We ended up speaking to the owner on the phone and found out that he was an out of state owner from California and he was interested in selling it. I gave him an offer of 100k per unit and followed up with him for a few months. He eventually told me our offer was too low so we ended up settling on 120k a unit. In this zip code properties were selling for 180k to 200k per unit remodeled.

Estimating Capital Needed

By this time we have already renovated a triplex and four plex on this street so we knew approximately what it would cost to renovate each unit interior, replace sewer lines, repairs roofs, ac's, add landscaping, paint and replace appliances. The only quote we needed was to replace the driveway concrete slab because it was destroyed.

We also had our own comps of market rents which made it even easier for us to project costs and predict our return.

Finding partners

I met a couple in their mid twenties at a friend's birthday dinner a few years prior. They loved to talk about Bigger Pockets and building wealth. We had become close friends immediately. Since that day they have used me as a realtor to buy 4 rental properties. Their parents and grandparents have also used me to buy their personal residences. I have gone to their wedding and we have had dinner and game nights regularly. We have built both a close friendship and great business trust over the past few years as they have witnessed our integrity, market knowledge, and ability to help them grow long term wealth through investing in real estate. We also have great confidence in them as our partners because we have seen the way that they work and their hunger to learn and do more deals. It was really an easy decision for us all to work together on this deal.

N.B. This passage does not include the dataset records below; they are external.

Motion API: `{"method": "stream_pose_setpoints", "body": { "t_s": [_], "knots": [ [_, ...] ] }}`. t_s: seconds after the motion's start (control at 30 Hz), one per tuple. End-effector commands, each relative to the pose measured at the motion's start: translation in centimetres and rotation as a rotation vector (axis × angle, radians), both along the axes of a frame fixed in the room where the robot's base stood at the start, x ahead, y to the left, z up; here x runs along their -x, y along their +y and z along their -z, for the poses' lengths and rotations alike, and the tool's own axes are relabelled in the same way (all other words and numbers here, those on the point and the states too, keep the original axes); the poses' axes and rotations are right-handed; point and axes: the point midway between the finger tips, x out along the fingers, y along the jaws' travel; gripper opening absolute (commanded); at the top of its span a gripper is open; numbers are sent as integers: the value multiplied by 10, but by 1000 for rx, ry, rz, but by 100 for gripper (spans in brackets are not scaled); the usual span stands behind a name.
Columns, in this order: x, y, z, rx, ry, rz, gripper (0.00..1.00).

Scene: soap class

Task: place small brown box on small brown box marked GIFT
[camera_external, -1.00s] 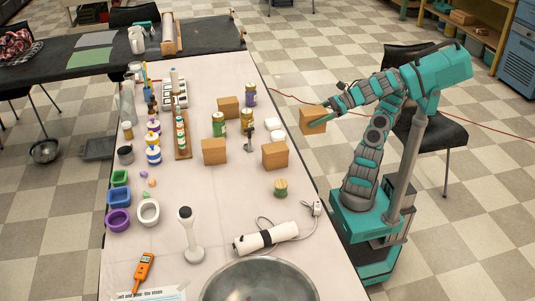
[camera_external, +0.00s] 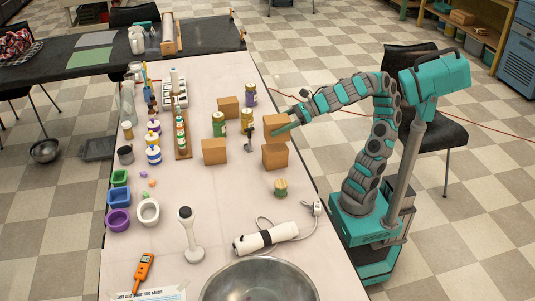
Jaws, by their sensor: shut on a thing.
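My gripper (camera_external: 286,129) is shut on a small brown box (camera_external: 275,121) over the right edge of the white table. Another small brown box (camera_external: 275,157) stands on the table directly below the held one. The held box appears level and very close above it or touching it; I cannot tell which. Two more brown boxes stand on the table, one at the left (camera_external: 214,151) and one farther back (camera_external: 228,107). No GIFT marking is readable on any box from this view.
A dark small tool (camera_external: 249,139) stands between the front boxes. Green (camera_external: 218,124) and purple (camera_external: 251,95) cans stand near the back box.

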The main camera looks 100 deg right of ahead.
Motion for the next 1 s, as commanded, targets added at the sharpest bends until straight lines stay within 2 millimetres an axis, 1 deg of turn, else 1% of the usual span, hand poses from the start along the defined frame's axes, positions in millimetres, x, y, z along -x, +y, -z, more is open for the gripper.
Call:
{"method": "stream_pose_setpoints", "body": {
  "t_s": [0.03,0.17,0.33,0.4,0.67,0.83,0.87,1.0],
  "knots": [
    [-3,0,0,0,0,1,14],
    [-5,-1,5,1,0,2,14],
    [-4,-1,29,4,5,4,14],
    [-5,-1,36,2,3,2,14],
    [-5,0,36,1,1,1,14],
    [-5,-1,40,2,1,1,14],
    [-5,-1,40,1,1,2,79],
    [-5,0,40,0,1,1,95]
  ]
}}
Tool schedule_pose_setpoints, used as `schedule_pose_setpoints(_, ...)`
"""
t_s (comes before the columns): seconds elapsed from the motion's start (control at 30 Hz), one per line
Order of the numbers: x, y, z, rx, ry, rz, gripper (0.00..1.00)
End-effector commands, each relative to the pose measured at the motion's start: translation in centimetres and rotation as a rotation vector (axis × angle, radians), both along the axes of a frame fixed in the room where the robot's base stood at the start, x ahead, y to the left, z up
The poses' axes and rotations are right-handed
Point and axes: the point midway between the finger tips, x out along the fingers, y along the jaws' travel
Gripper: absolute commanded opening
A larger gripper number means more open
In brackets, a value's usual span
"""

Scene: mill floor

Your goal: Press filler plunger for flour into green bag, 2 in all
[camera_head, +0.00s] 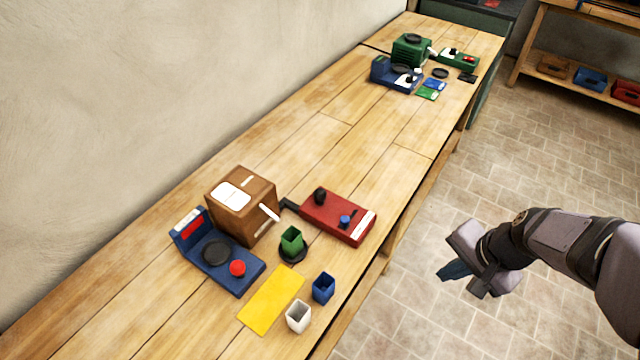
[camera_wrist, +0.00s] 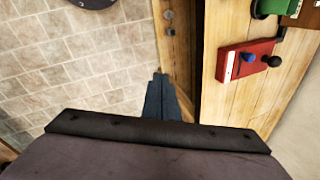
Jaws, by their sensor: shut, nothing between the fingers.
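The green bag (camera_head: 291,240), a small open square container, stands upright on a black round pad (camera_head: 293,256) beside the brown box-shaped machine (camera_head: 243,203), which has a white lever. A black spout links toward the red box (camera_head: 338,217), which carries a black knob (camera_head: 320,195) and a smaller blue knob (camera_head: 345,222). I cannot tell for sure which part is the plunger. My gripper (camera_head: 453,271) is shut and empty, off the bench over the floor to the right. In the wrist view, its closed fingers (camera_wrist: 160,98) point beside the bench edge, with the red box (camera_wrist: 248,62) to the right.
A blue scale-like device (camera_head: 218,255) with a red button stands at left. A yellow mat (camera_head: 270,299), a blue cup (camera_head: 323,288) and a white cup (camera_head: 298,317) lie along the front. Green and blue equipment (camera_head: 410,52) stands at the far end. The middle bench is clear.

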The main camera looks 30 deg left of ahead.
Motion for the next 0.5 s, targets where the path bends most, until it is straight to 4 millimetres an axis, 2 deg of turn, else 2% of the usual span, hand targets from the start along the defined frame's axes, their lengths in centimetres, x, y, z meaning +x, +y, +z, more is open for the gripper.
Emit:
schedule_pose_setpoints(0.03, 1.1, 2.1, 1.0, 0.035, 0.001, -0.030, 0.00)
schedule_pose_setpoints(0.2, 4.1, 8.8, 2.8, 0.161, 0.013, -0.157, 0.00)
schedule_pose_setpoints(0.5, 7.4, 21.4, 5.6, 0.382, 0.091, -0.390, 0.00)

Their parents even joined in on the deal!

The structure

1. 100% to the members until the members have received distributions equal to their initial capital contribution (return of capital); thereafter

2. 100% to the members until the partners have received their preferred return of 6% per year simple interest on their outstanding capital contribution; thereafter

3. 100% to the manager until the manager has received equal to one-third of the preferred return distributed to the members reflecting an overall profit split of 75% to the members and 25% to the managers; thereafter

4. 75% to the members and 25% to the managers until the members have received distributions equal to a return of capital, plus a preferred return of 18% per year simple interest; thereafter

5. 30% to the managers and 70% to the members.

We had the operating agreement drawn up by an attorney, an account opened and funded within a week of the proposal.

A few months later contractors finished remodeling, we placed new tenants, and came in under budget. We did our first distribution to the members and everyone is eagerly waiting for our next deal together!